Buying Used vs Buying New

One of the prevailing wisdoms floating around the internet is that your best value when buying a car is to get one that is only a few years old The idea is that you avoid most of the first years depreciation, and the car should still have a number of good years left with minimal repairs and factory warranty left. This enables you to extend the warranty with a number of warranty companies to a 7 year 160.000 mile comprehensive warranty and not just the basic power train.

There are many different situations out there and the fact is that most people dont necessarily want to save as much money as possible on cars they just want to get the best value for their money.

Car Depreciation Amounts Per Year

Research on this shows that as a general rule, your car will depreciate about 20% per year. Now, Ive seen some ridiculous depreciation estimates like 30-40% as soon as you drive it off the lot. If this is the case, find this person and offer to buy their car and this ridiculous depreciated price.

This is just a rough estimate and given how great new car sales have been, its not surprising that Ive heard a number of stories that the difference in price between new cars and late model cars isnt that large. This is not a measurable number or exact science as every car differs, so Ill stick with the 20% number for my examples.

How long do you keep the car?

I think the length of ownership is just as important if not more so than the age of the car when you buy it. If you buy a car that is only a few years old and keep it for only a short period of time and keep buying more cars of the same age do they pay less depreciation than someone who buys a new car and keeps it for the entire time?

I found a couple of scenarios, and I have to admit the results surprised me I always thought that a new car buyer who kept the car a long time would pay less depreciation than someone who bought lightly used cars but didnt keep them very long. In fact, I was wrong sort of.

Scenario I

Depreciation rate is 20% per year.

New car is $30,000.
New car buyer keeps the car for 9 years.

Used car buyer buys the same car when 3 years old and sells at 6 years old he does this 3 times.
New car buyer pays $3486 more in depreciation (16% more).
This scenario doesnt include potential repair costs

Scenario II

Depreciation rate is 20% per year.

New car is $30,000.
New car buyer keeps the car for 10 years.

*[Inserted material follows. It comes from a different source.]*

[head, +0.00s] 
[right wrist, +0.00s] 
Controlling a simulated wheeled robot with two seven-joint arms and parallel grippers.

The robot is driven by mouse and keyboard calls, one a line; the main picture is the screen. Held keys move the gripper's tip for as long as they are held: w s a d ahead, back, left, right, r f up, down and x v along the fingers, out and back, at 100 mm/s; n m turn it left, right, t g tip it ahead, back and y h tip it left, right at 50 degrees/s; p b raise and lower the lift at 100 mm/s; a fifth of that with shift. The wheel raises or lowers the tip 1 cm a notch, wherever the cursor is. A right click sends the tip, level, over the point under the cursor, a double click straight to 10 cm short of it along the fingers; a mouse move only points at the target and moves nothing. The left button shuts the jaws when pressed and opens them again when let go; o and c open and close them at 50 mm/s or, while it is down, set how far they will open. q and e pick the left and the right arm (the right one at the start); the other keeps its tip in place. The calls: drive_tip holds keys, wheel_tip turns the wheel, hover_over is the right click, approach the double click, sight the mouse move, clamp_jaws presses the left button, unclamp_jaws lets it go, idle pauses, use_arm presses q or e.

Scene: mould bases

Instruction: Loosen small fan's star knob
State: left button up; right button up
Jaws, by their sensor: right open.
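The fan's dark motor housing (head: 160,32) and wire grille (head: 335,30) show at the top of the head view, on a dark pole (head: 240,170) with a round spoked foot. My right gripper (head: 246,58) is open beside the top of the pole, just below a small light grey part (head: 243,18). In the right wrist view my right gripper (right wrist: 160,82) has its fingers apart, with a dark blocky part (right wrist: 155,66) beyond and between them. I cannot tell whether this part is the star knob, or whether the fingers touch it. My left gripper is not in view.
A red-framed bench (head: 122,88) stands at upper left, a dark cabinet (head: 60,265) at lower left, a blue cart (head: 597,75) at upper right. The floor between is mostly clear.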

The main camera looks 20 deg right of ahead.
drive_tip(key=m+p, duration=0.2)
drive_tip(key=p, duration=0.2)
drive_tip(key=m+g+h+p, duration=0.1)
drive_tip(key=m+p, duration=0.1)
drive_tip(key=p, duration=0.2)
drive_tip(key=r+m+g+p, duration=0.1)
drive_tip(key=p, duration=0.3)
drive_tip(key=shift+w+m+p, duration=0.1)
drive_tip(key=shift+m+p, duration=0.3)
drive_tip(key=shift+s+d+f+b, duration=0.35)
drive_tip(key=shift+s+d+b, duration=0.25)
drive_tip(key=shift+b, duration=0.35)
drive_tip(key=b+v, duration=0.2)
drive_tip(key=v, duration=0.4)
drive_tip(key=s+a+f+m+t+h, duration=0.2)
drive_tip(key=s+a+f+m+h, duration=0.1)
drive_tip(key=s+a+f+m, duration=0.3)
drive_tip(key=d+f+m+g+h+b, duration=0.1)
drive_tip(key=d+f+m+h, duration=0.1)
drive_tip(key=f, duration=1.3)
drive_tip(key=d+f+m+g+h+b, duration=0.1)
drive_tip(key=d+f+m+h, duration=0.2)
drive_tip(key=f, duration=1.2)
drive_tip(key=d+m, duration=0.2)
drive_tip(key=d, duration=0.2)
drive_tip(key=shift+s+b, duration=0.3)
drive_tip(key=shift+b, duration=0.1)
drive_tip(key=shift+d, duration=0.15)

Used car buyer buys the car when 2 years old and sells at 4 years old he does this 5 times.
In this case, the used car buyer pays $7781 more in depreciation (29% more).

This scenario does not include repair costs as well. It is unlikely that a used car buyer would keep the car for only two years and repeat this 5 times, however this scenario offers an interesting comparison on new vs. used depreciation costs.

Other Factors to Consider

Reliability of the Car

This is part luck and part design you can research which cars are more reliable and buy one of those. You will probably pay more for that car than one that is less reliable so it could be a trade off. I dont have any good advice here except to say the less expensive cars usually North American are cheaper to maintain, no timing belts usually, parts are cheaper.

Gasoline Costs

This cost is hard to analyze because it is so variable. The price of gas alone is quite variable and of course some people drive very little others will put many miles on their each year. Some people drive more on the highway and some more in the city. Winter driving uses more gas. I would also like to add, due to the class action lawsuit against an unnamed automaker whose claims of gas mileage were not true. It is important to always check your own gas mileage and only use what the manufacturer says as a guideline.

That said, if you use drive the car a lot then you should factor in the gas costs into your analysis but only if you have the option of buying different cars which get very different mileage. If you need a certain amount of space for the family and have to decide between 2 similar vehicles, then dont worry about the gas costs since the difference probably is negligible. If you are deciding between two totally different types of vehicles, and you are going to use it a lot, then you better factor in the gas when determining the cost of ownership.

Needs and Wants

Larger vehicles tend to be more expensive in cost and operation. Are you buying a larger car by a want or need (i.e. large family)? If it is by want then you should try to compare your large car options with possible smaller (and cheaper) car possibilities. If you have already decided on the larger car, because thats what you need, then there is no point in this part of the analysis but it doesnt hurt to know how much your choices are going to cost.

Luxury models are the same thing obviously if you are shopping for an expensive BMW then comparing the cost to a Honda Civic that is pointless.